:: Problem to work on ::
Every line containing the word "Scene" needs to be found and copied.

:: Collected data entries ::

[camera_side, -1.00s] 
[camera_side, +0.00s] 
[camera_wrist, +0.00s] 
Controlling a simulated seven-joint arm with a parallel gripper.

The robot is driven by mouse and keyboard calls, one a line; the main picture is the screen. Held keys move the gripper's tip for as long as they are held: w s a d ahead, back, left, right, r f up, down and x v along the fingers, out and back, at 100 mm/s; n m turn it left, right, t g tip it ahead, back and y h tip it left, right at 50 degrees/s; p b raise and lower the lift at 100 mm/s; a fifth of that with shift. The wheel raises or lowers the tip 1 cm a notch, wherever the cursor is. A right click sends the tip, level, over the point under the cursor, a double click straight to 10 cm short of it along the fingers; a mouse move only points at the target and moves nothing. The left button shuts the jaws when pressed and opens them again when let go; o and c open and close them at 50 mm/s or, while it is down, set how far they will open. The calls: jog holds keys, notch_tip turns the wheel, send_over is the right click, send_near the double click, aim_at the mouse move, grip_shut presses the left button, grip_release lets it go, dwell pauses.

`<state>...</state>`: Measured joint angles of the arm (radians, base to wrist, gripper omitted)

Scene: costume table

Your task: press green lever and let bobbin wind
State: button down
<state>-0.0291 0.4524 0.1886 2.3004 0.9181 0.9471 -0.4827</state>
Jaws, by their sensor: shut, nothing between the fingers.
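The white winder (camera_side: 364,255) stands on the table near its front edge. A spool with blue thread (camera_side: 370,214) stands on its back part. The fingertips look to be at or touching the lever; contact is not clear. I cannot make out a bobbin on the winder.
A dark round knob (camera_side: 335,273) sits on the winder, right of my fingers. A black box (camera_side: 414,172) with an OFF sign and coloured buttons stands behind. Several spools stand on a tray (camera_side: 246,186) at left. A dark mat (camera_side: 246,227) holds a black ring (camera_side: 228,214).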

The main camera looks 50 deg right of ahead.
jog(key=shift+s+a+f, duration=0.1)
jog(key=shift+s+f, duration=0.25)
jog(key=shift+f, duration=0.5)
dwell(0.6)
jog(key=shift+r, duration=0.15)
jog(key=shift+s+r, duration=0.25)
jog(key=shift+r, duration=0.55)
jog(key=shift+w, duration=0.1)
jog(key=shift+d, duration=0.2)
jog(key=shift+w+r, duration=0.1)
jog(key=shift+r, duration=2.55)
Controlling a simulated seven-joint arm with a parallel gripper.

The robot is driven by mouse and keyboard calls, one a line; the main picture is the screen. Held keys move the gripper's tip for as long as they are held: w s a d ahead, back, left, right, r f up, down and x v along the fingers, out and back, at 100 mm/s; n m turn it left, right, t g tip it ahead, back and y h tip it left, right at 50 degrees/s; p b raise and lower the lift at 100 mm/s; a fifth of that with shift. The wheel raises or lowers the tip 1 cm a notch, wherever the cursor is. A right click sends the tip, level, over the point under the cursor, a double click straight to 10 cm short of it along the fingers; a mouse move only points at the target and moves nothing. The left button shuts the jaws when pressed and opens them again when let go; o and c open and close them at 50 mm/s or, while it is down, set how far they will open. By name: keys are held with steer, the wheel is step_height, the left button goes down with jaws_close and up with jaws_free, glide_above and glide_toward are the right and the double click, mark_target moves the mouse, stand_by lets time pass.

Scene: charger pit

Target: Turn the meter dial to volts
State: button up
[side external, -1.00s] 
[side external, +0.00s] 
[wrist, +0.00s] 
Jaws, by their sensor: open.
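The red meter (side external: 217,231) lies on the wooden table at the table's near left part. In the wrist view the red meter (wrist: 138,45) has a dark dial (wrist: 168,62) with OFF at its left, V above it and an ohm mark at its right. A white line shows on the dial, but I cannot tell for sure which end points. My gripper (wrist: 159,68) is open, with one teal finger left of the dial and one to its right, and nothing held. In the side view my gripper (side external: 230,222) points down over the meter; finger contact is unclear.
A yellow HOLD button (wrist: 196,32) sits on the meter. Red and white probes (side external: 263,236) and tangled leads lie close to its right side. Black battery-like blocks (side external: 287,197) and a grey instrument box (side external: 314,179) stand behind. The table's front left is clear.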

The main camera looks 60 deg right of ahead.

:: Result of this exercise ::
Scene: costume table
Scene: charger pit

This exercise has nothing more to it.